***** AVAILABLE DATA

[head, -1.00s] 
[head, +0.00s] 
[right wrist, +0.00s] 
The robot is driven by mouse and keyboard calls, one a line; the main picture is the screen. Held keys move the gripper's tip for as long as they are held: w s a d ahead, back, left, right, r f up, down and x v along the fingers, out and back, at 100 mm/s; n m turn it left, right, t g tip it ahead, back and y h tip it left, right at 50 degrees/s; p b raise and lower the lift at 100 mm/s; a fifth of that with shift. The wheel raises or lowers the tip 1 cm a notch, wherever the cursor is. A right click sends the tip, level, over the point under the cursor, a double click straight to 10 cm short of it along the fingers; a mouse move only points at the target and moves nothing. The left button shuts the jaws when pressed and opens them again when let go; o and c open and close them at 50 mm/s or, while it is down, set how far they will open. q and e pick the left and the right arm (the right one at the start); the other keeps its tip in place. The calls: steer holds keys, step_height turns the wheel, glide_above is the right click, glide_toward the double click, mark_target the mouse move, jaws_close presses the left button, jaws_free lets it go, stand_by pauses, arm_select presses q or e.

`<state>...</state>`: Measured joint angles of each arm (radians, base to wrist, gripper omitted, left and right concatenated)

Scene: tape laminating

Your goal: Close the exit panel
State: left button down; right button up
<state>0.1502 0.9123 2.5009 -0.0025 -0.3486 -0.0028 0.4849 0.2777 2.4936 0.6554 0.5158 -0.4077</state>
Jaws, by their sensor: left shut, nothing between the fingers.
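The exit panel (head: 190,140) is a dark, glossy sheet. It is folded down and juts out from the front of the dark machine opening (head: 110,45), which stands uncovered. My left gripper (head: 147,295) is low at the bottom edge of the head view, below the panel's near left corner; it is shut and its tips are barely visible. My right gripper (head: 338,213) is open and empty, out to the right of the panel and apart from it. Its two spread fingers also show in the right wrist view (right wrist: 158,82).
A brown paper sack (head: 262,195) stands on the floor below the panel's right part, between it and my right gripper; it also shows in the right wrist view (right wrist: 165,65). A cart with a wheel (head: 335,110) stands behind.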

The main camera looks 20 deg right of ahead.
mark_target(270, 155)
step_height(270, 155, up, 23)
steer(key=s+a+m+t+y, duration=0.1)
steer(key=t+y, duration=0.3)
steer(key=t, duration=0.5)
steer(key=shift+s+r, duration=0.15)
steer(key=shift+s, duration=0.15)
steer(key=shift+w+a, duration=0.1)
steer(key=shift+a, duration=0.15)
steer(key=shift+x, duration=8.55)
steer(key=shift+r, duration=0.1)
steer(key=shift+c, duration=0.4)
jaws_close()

**********

**GIVEN EXERCISE**
Write each line above out exactly.

**TASK RESPONSE**
[head, -1.00s] 
[head, +0.00s] 
[right wrist, +0.00s] 
The robot is driven by mouse and keyboard calls, one a line; the main picture is the screen. Held keys move the gripper's tip for as long as they are held: w s a d ahead, back, left, right, r f up, down and x v along the fingers, out and back, at 100 mm/s; n m turn it left, right, t g tip it ahead, back and y h tip it left, right at 50 degrees/s; p b raise and lower the lift at 100 mm/s; a fifth of that with shift. The wheel raises or lowers the tip 1 cm a notch, wherever the cursor is. A right click sends the tip, level, over the point under the cursor, a double click straight to 10 cm short of it along the fingers; a mouse move only points at the target and moves nothing. The left button shuts the jaws when pressed and opens them again when let go; o and c open and close them at 50 mm/s or, while it is down, set how far they will open. q and e pick the left and the right arm (the right one at the start); the other keeps its tip in place. The calls: steer holds keys, step_height turns the wheel, glide_above is the right click, glide_toward the double click, mark_target the mouse move, jaws_close presses the left button, jaws_free lets it go, stand_by pauses, arm_select presses q or e.

`<state>...</state>`: Measured joint angles of each arm (radians, base to wrist, gripper omitted, left and right concatenated)

Scene: tape laminating

Your goal: Close the exit panel
State: left button down; right button up
<state>0.1502 0.9123 2.5009 -0.0025 -0.3486 -0.0028 0.4849 0.2777 2.4936 0.6554 0.5158 -0.4077</state>
Jaws, by their sensor: left shut, nothing between the fingers.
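The exit panel (head: 190,140) is a dark, glossy sheet. It is folded down and juts out from the front of the dark machine opening (head: 110,45), which stands uncovered. My left gripper (head: 147,295) is low at the bottom edge of the head view, below the panel's near left corner; it is shut and its tips are barely visible. My right gripper (head: 338,213) is open and empty, out to the right of the panel and apart from it. Its two spread fingers also show in the right wrist view (right wrist: 158,82).
A brown paper sack (head: 262,195) stands on the floor below the panel's right part, between it and my right gripper; it also shows in the right wrist view (right wrist: 165,65). A cart with a wheel (head: 335,110) stands behind.

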The main camera looks 20 deg right of ahead.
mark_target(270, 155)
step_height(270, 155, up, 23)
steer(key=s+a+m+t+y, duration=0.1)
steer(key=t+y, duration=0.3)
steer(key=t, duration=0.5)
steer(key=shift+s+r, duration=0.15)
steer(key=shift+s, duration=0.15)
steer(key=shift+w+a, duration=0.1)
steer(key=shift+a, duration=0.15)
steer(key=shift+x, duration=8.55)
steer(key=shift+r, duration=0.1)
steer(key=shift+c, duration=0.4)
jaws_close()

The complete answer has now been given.